■ What is required: Transcribe the records below exactly as they appear.

(Stored records)
———

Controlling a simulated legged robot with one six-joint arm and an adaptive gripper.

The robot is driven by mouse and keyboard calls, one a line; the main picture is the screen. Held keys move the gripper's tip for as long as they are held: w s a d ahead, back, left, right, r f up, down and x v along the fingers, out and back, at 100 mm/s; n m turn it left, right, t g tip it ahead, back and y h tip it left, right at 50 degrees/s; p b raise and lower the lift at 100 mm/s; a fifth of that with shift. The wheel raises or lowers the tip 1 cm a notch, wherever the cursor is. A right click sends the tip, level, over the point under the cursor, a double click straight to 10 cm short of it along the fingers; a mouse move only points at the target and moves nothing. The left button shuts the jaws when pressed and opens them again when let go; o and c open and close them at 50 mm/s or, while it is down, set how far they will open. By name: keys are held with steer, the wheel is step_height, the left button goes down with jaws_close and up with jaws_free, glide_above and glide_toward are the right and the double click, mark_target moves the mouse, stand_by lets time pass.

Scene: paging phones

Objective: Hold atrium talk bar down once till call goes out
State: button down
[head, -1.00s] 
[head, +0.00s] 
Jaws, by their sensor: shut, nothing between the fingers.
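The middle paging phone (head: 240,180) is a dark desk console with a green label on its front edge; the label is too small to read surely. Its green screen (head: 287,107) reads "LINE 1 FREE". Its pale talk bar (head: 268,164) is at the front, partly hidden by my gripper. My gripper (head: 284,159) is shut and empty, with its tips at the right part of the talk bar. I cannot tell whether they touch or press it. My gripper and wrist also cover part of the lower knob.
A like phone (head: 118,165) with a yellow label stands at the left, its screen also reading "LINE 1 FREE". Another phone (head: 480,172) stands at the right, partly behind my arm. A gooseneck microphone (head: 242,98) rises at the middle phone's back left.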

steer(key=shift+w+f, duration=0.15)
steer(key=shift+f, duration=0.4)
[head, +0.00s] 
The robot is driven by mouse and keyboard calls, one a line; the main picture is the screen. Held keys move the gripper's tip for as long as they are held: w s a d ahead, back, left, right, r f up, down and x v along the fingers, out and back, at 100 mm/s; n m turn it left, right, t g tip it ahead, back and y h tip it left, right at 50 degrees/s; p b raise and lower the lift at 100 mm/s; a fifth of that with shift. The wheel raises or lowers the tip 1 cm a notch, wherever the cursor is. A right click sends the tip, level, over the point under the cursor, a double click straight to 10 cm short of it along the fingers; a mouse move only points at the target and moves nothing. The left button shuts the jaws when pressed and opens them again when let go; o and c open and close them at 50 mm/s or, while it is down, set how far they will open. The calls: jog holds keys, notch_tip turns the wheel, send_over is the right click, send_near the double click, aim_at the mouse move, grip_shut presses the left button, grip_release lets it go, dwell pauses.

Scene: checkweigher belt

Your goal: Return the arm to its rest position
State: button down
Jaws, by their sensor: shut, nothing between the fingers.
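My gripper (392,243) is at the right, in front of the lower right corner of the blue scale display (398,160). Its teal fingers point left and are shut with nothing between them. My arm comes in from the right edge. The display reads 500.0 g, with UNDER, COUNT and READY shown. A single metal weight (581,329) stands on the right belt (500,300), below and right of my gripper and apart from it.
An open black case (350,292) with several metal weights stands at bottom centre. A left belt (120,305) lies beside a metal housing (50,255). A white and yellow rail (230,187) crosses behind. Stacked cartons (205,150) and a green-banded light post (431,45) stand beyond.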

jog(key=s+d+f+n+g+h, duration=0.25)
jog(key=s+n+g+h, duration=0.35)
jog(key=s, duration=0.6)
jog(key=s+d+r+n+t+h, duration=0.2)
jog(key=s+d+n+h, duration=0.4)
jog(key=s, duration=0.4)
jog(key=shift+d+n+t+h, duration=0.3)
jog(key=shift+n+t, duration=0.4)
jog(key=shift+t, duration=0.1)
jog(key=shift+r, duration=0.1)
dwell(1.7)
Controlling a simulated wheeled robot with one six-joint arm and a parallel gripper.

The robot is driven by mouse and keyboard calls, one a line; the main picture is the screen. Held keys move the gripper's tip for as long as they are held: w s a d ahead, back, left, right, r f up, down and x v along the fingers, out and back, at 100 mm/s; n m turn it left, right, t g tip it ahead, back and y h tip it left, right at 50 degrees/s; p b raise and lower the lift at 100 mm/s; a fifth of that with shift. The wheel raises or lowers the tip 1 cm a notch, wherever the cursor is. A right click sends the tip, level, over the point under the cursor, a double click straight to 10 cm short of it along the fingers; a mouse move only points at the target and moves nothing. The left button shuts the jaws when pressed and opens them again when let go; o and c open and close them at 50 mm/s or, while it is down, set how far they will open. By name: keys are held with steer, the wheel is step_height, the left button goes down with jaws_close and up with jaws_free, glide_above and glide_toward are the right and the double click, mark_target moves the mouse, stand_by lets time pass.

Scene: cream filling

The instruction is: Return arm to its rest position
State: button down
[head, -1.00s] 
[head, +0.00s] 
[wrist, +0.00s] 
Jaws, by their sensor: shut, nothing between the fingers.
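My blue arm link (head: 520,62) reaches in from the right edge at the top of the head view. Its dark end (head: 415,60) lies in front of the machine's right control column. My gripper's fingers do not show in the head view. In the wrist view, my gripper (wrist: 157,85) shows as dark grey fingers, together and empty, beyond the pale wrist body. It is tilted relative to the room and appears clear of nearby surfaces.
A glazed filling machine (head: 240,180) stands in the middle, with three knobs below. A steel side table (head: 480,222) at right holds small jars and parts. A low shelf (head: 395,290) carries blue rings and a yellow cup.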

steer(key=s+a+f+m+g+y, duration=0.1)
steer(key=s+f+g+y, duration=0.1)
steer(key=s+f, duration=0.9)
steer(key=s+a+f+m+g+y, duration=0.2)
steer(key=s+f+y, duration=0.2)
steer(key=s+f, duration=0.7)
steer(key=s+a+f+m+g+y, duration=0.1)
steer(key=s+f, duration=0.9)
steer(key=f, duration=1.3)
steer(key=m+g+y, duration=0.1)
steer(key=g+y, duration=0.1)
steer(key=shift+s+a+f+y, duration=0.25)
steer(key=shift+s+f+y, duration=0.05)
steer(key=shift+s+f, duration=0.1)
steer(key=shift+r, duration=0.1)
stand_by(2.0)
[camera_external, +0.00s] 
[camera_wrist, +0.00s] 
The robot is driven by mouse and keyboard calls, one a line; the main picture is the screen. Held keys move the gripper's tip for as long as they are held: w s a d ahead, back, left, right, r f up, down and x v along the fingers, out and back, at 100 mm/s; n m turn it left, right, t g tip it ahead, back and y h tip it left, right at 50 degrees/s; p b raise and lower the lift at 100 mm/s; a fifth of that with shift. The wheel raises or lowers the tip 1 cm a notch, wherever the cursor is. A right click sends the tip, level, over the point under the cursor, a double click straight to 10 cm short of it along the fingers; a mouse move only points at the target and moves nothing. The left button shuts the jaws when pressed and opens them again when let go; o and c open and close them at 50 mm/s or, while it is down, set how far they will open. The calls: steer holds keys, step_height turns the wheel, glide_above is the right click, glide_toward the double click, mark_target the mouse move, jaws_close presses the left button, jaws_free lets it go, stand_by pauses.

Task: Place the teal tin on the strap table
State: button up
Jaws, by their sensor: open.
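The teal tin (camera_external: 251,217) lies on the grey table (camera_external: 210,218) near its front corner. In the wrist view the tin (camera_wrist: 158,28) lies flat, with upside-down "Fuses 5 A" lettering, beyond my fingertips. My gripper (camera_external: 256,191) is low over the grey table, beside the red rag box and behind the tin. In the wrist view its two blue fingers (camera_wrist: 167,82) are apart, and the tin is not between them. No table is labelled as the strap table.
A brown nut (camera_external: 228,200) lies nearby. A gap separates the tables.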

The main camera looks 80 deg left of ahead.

———

■ The solution:
Controlling a simulated legged robot with one six-joint arm and an adaptive gripper.

The robot is driven by mouse and keyboard calls, one a line; the main picture is the screen. Held keys move the gripper's tip for as long as they are held: w s a d ahead, back, left, right, r f up, down and x v along the fingers, out and back, at 100 mm/s; n m turn it left, right, t g tip it ahead, back and y h tip it left, right at 50 degrees/s; p b raise and lower the lift at 100 mm/s; a fifth of that with shift. The wheel raises or lowers the tip 1 cm a notch, wherever the cursor is. A right click sends the tip, level, over the point under the cursor, a double click straight to 10 cm short of it along the fingers; a mouse move only points at the target and moves nothing. The left button shuts the jaws when pressed and opens them again when let go; o and c open and close them at 50 mm/s or, while it is down, set how far they will open. By name: keys are held with steer, the wheel is step_height, the left button goes down with jaws_close and up with jaws_free, glide_above and glide_toward are the right and the double click, mark_target moves the mouse, stand_by lets time pass.

Scene: paging phones

Objective: Hold atrium talk bar down once till call goes out
State: button down
[head, -1.00s] 
[head, +0.00s] 
Jaws, by their sensor: shut, nothing between the fingers.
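The middle paging phone (head: 240,180) is a dark desk console with a green label on its front edge; the label is too small to read surely. Its green screen (head: 287,107) reads "LINE 1 FREE". Its pale talk bar (head: 268,164) is at the front, partly hidden by my gripper. My gripper (head: 284,159) is shut and empty, with its tips at the right part of the talk bar. I cannot tell whether they touch or press it. My gripper and wrist also cover part of the lower knob.
A like phone (head: 118,165) with a yellow label stands at the left, its screen also reading "LINE 1 FREE". Another phone (head: 480,172) stands at the right, partly behind my arm. A gooseneck microphone (head: 242,98) rises at the middle phone's back left.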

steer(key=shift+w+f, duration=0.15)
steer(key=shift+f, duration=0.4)
[head, +0.00s] 
The robot is driven by mouse and keyboard calls, one a line; the main picture is the screen. Held keys move the gripper's tip for as long as they are held: w s a d ahead, back, left, right, r f up, down and x v along the fingers, out and back, at 100 mm/s; n m turn it left, right, t g tip it ahead, back and y h tip it left, right at 50 degrees/s; p b raise and lower the lift at 100 mm/s; a fifth of that with shift. The wheel raises or lowers the tip 1 cm a notch, wherever the cursor is. A right click sends the tip, level, over the point under the cursor, a double click straight to 10 cm short of it along the fingers; a mouse move only points at the target and moves nothing. The left button shuts the jaws when pressed and opens them again when let go; o and c open and close them at 50 mm/s or, while it is down, set how far they will open. The calls: jog holds keys, notch_tip turns the wheel, send_over is the right click, send_near the double click, aim_at the mouse move, grip_shut presses the left button, grip_release lets it go, dwell pauses.

Scene: checkweigher belt

Your goal: Return the arm to its rest position
State: button down
Jaws, by their sensor: shut, nothing between the fingers.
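My gripper (392,243) is at the right, in front of the lower right corner of the blue scale display (398,160). Its teal fingers point left and are shut with nothing between them. My arm comes in from the right edge. The display reads 500.0 g, with UNDER, COUNT and READY shown. A single metal weight (581,329) stands on the right belt (500,300), below and right of my gripper and apart from it.
An open black case (350,292) with several metal weights stands at bottom centre. A left belt (120,305) lies beside a metal housing (50,255). A white and yellow rail (230,187) crosses behind. Stacked cartons (205,150) and a green-banded light post (431,45) stand beyond.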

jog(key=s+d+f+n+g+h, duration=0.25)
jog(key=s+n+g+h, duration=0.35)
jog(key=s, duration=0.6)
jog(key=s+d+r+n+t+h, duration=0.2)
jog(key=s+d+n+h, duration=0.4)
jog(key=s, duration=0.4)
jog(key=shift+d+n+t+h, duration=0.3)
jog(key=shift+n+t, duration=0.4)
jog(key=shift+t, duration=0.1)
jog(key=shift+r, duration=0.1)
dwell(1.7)
Controlling a simulated wheeled robot with one six-joint arm and a parallel gripper.

The robot is driven by mouse and keyboard calls, one a line; the main picture is the screen. Held keys move the gripper's tip for as long as they are held: w s a d ahead, back, left, right, r f up, down and x v along the fingers, out and back, at 100 mm/s; n m turn it left, right, t g tip it ahead, back and y h tip it left, right at 50 degrees/s; p b raise and lower the lift at 100 mm/s; a fifth of that with shift. The wheel raises or lowers the tip 1 cm a notch, wherever the cursor is. A right click sends the tip, level, over the point under the cursor, a double click straight to 10 cm short of it along the fingers; a mouse move only points at the target and moves nothing. The left button shuts the jaws when pressed and opens them again when let go; o and c open and close them at 50 mm/s or, while it is down, set how far they will open. By name: keys are held with steer, the wheel is step_height, the left button goes down with jaws_close and up with jaws_free, glide_above and glide_toward are the right and the double click, mark_target moves the mouse, stand_by lets time pass.

Scene: cream filling

The instruction is: Return arm to its rest position
State: button down
[head, -1.00s] 
[head, +0.00s] 
[wrist, +0.00s] 
Jaws, by their sensor: shut, nothing between the fingers.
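My blue arm link (head: 520,62) reaches in from the right edge at the top of the head view. Its dark end (head: 415,60) lies in front of the machine's right control column. My gripper's fingers do not show in the head view. In the wrist view, my gripper (wrist: 157,85) shows as dark grey fingers, together and empty, beyond the pale wrist body. It is tilted relative to the room and appears clear of nearby surfaces.
A glazed filling machine (head: 240,180) stands in the middle, with three knobs below. A steel side table (head: 480,222) at right holds small jars and parts. A low shelf (head: 395,290) carries blue rings and a yellow cup.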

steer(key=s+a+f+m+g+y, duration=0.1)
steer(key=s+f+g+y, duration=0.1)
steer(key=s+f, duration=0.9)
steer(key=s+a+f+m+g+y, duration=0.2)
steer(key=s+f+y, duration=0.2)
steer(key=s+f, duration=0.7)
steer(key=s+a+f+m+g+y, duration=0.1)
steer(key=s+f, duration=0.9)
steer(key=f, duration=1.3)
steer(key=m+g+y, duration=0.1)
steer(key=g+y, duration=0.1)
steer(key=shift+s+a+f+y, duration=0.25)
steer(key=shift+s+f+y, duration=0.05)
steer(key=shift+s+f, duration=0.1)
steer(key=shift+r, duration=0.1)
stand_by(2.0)
[camera_external, +0.00s] 
[camera_wrist, +0.00s] 
The robot is driven by mouse and keyboard calls, one a line; the main picture is the screen. Held keys move the gripper's tip for as long as they are held: w s a d ahead, back, left, right, r f up, down and x v along the fingers, out and back, at 100 mm/s; n m turn it left, right, t g tip it ahead, back and y h tip it left, right at 50 degrees/s; p b raise and lower the lift at 100 mm/s; a fifth of that with shift. The wheel raises or lowers the tip 1 cm a notch, wherever the cursor is. A right click sends the tip, level, over the point under the cursor, a double click straight to 10 cm short of it along the fingers; a mouse move only points at the target and moves nothing. The left button shuts the jaws when pressed and opens them again when let go; o and c open and close them at 50 mm/s or, while it is down, set how far they will open. The calls: steer holds keys, step_height turns the wheel, glide_above is the right click, glide_toward the double click, mark_target the mouse move, jaws_close presses the left button, jaws_free lets it go, stand_by pauses.

Task: Place the teal tin on the strap table
State: button up
Jaws, by their sensor: open.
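The teal tin (camera_external: 251,217) lies on the grey table (camera_external: 210,218) near its front corner. In the wrist view the tin (camera_wrist: 158,28) lies flat, with upside-down "Fuses 5 A" lettering, beyond my fingertips. My gripper (camera_external: 256,191) is low over the grey table, beside the red rag box and behind the tin. In the wrist view its two blue fingers (camera_wrist: 167,82) are apart, and the tin is not between them. No table is labelled as the strap table.
A brown nut (camera_external: 228,200) lies nearby. A gap separates the tables.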

The main camera looks 80 deg left of ahead.

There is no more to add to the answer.